110: Beatrice Cherrier on the Economics of ‘The Wire’ and the Beginning of Economics at MIT
Beatrice Cherrier is an assistant professor at the University of Caen, France.
Professor Cherrier’s research includes the history of postwar economics and how economists’ individual visions combine in collective “styles” of doing economics.
Her current research project is aimed at understanding the rise of applied economics from the mid-1960s onwards.
Beatrice is affiliated with CREM, the Centre for Research in Economics and Management, where she researches alongside social choice theorists.
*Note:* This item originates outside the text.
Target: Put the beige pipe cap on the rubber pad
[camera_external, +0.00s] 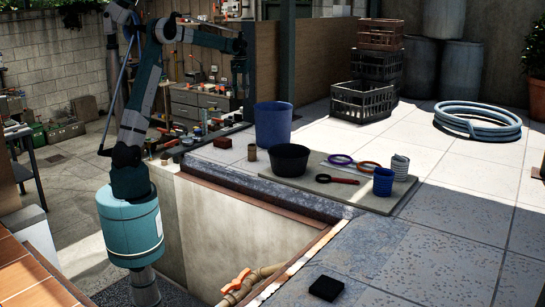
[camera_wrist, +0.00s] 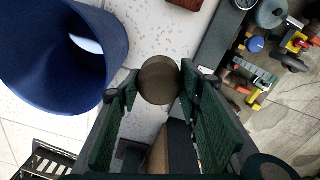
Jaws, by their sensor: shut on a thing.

She teaches in a urban studies department, and is experimenting on her students to figure out how to get non-economists interested in the “dismal” science.
Professor Cherrier blogs on her personal website beatricecherrier.wordpress.com as well as for the Institute for New Economic Thinking.
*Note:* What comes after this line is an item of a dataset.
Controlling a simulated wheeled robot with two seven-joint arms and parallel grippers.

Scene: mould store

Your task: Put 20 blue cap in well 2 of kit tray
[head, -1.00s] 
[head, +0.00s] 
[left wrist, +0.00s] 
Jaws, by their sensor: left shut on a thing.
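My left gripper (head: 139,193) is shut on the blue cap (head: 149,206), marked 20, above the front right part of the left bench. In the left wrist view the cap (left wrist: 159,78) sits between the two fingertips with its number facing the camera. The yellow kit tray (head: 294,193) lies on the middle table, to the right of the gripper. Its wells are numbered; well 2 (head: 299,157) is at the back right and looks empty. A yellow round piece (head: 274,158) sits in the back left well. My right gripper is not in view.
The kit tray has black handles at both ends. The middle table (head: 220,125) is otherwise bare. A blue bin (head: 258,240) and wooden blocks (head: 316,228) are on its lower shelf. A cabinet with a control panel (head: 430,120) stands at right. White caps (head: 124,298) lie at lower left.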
These students have to understand economics, but not in the way of how to use it. You have to understand why they get that course and how they approach social science. For example urban study students work on the field all of the time, so introducing them to economics with a load of statistics is not the right way. They just won’t get it. They want tools to go into the field and to make sense of social behaviour. The solution is to bring the field into the classroom. The Wire is a great way to analyse these social behaviours, particularly in the city – Professor Beatrice Cherrier.
Economics:
In this episode, Beatrice discusses and mentions: Supply and demand, game theory, cooperation, prisoners dilemma, rationality, experimental economics, sunspots, monetary policy, animal spirits and bibliometric analysis.
Economists:
In this episode, Beatrice discusses and mentions: Kevin Hoover, Berger, Robert Solow, Paul Samuelson, John Maynard Keynes, John Hicks, Edward Prescott, Hanson, F. A. Hayek, Angus Deaton, Arthur Charpentier, Vernon Smith, Paul Krugman, Brad DeLong, Paul Romer, Franco Modigliani and Herbert Simon.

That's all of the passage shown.